>> START Source data

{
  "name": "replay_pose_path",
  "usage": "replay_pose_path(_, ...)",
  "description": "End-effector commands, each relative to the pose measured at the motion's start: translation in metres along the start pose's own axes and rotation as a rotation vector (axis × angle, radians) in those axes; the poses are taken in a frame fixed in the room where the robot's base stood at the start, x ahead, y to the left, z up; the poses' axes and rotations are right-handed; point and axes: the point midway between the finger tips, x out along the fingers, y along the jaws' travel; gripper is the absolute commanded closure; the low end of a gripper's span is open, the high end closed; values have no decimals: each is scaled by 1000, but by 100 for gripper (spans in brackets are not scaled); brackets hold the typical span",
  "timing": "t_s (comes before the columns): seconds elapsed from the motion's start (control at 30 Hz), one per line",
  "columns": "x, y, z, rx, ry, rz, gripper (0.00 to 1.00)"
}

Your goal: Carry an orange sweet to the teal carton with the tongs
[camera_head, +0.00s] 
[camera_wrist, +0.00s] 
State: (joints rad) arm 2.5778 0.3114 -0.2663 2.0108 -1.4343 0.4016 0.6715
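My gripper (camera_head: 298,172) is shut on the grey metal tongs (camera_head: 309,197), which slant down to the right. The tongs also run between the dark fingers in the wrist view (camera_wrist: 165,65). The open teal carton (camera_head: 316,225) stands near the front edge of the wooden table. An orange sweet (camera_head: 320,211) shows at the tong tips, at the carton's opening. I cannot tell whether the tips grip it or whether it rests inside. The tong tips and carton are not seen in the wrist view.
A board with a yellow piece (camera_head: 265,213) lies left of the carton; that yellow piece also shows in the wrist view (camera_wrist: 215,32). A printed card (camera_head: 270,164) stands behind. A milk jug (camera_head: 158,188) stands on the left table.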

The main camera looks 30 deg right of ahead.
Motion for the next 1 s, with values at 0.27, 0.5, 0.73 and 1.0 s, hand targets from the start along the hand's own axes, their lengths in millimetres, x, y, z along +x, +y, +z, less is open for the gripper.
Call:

>> END Source data

Give back, word for word, only the lines above from the line holding "(comes before the" to the line holding "[camera_wrist, +0.00s]", both included.

> **Final answer**:
  "timing": "t_s (comes before the columns): seconds elapsed from the motion's start (control at 30 Hz), one per line",
  "columns": "x, y, z, rx, ry, rz, gripper (0.00 to 1.00)"
}

Your goal: Carry an orange sweet to the teal carton with the tongs
[camera_head, +0.00s] 
[camera_wrist, +0.00s] 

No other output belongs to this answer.